Robot motion calls

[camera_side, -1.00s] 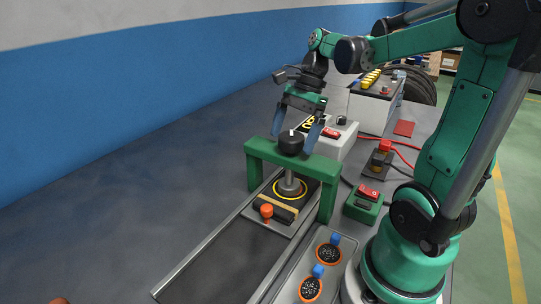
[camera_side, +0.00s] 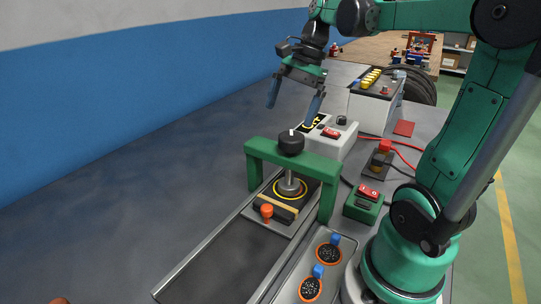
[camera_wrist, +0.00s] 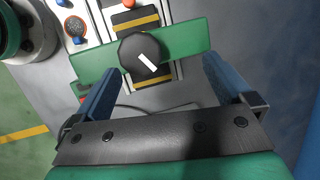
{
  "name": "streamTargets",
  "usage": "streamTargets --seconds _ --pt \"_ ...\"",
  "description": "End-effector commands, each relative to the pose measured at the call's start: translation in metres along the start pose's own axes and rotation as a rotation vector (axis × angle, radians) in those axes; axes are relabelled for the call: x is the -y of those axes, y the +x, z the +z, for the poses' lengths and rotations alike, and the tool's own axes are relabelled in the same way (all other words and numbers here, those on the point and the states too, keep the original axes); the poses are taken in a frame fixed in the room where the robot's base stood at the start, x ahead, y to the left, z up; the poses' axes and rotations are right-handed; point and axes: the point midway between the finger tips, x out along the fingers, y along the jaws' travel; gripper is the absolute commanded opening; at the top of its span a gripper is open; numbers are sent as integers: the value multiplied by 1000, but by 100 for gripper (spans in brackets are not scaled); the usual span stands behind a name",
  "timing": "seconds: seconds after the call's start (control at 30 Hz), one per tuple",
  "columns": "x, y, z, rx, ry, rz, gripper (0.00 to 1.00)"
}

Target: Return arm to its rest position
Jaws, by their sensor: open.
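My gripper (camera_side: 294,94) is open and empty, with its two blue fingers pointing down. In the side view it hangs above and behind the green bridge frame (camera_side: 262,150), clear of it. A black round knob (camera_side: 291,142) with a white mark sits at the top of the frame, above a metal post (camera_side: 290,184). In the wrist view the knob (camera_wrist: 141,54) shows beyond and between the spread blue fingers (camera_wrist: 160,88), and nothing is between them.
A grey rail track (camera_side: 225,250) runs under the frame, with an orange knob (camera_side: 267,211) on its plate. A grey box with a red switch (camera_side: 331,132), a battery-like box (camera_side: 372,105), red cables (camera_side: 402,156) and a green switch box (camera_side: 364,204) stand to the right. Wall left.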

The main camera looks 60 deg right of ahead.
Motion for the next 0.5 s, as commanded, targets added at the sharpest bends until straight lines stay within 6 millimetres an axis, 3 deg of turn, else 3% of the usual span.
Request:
---
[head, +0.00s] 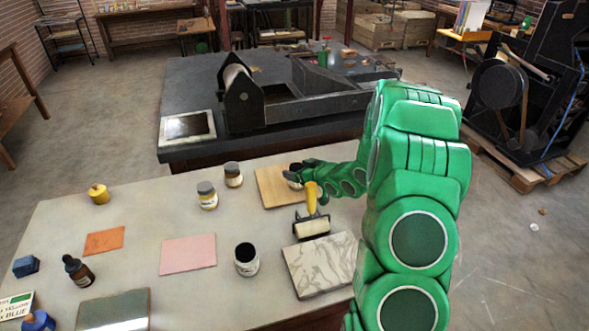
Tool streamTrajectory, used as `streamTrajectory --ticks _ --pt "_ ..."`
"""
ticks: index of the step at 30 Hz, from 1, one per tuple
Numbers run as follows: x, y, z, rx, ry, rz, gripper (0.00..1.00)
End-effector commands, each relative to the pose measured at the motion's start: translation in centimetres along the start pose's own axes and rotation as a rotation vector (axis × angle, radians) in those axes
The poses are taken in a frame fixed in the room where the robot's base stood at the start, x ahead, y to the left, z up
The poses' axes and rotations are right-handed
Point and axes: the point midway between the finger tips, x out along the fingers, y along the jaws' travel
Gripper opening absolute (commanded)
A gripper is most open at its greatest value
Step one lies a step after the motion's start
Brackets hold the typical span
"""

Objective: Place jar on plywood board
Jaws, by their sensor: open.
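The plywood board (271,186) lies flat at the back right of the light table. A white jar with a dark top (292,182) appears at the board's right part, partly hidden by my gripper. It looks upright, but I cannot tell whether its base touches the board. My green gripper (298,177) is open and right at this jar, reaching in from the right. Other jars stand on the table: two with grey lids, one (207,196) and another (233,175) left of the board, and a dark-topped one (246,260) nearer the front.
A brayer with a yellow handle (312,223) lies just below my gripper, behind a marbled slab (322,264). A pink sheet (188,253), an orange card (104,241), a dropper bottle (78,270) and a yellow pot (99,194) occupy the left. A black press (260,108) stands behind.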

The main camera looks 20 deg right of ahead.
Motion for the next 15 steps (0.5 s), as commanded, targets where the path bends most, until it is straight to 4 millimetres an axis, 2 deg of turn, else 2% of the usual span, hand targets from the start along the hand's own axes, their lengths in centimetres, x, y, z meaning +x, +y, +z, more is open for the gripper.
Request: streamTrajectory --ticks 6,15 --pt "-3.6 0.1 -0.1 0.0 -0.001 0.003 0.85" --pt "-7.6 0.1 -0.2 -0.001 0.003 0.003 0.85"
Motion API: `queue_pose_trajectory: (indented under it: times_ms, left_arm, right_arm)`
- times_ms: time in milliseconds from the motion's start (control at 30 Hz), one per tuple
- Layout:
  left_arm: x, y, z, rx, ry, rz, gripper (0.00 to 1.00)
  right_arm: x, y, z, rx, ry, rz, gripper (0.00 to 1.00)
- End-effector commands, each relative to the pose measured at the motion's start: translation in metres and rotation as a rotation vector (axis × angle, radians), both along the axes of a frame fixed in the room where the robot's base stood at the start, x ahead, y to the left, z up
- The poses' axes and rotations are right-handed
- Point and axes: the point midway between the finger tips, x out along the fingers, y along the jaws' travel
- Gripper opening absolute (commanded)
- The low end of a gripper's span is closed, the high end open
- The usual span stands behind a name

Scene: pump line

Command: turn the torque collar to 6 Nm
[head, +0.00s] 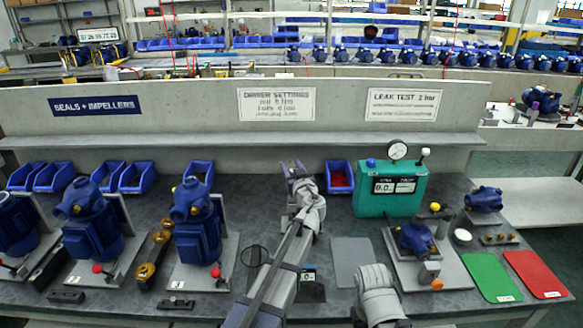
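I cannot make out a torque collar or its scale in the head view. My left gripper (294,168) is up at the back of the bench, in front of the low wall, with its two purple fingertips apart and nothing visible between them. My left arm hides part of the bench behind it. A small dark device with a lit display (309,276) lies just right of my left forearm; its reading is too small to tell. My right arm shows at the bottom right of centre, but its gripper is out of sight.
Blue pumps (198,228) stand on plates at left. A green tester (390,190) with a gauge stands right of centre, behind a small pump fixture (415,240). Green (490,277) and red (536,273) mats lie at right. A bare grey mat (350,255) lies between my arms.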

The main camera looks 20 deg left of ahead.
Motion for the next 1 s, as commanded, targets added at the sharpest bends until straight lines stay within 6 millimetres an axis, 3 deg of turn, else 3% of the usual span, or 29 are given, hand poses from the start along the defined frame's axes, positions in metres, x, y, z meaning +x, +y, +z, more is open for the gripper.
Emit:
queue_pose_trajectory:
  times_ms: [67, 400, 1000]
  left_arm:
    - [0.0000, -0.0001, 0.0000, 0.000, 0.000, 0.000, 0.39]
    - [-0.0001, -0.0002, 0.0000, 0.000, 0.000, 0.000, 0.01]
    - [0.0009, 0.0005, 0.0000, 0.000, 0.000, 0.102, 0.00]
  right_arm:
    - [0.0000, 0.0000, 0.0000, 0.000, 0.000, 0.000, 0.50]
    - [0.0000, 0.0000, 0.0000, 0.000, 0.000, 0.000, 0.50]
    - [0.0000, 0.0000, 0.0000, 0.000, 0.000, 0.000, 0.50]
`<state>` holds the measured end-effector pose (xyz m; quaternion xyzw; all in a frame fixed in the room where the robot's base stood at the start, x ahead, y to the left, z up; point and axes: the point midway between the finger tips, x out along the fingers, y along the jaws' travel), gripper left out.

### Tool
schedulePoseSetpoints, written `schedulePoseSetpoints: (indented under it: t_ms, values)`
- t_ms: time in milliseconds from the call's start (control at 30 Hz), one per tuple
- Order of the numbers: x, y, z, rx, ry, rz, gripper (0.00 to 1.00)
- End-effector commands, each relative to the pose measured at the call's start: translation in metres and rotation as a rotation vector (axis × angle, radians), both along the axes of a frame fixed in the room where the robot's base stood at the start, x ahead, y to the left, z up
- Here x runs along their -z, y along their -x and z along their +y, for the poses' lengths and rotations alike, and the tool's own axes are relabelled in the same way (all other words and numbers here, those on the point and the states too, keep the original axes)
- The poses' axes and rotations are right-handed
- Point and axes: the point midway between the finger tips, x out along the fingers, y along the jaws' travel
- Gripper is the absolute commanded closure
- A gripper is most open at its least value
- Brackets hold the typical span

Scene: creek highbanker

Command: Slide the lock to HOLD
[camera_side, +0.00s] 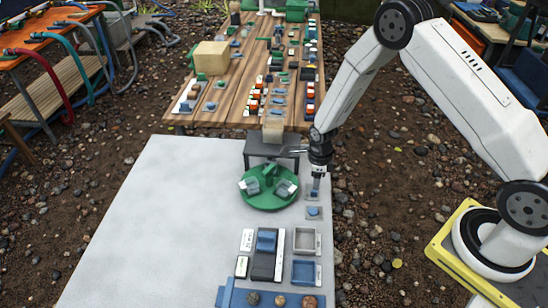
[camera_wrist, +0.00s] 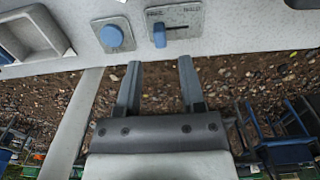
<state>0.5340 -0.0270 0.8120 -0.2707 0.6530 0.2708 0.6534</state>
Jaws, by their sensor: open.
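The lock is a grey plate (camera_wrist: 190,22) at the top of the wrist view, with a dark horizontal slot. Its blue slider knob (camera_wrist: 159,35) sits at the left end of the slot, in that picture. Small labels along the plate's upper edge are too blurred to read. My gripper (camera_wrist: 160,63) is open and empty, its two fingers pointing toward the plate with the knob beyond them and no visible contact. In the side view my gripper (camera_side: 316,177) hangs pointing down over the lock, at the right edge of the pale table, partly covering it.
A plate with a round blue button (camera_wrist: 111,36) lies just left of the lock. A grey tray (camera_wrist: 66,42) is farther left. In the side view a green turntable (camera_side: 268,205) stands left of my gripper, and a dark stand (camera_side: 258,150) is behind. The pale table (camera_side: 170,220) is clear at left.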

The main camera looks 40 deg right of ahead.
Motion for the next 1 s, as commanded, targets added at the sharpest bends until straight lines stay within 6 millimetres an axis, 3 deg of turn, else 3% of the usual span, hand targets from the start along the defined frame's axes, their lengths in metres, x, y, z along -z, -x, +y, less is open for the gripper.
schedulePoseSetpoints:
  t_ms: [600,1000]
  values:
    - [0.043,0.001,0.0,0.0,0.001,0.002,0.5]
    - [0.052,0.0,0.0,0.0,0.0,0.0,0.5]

* **Given task**:
Make an exact copy of the lines from the one containing "[camera_side, -1.00s]" to the one containing "--seconds _ --pt", keeping both and leaving out every picture.

* **Answer to the exercise**:
[camera_side, -1.00s] 
[camera_side, +0.00s] 
[camera_wrist, +0.00s] 
{
  "name": "streamTargets",
  "usage": "streamTargets --seconds _ --pt \"_ ...\"",

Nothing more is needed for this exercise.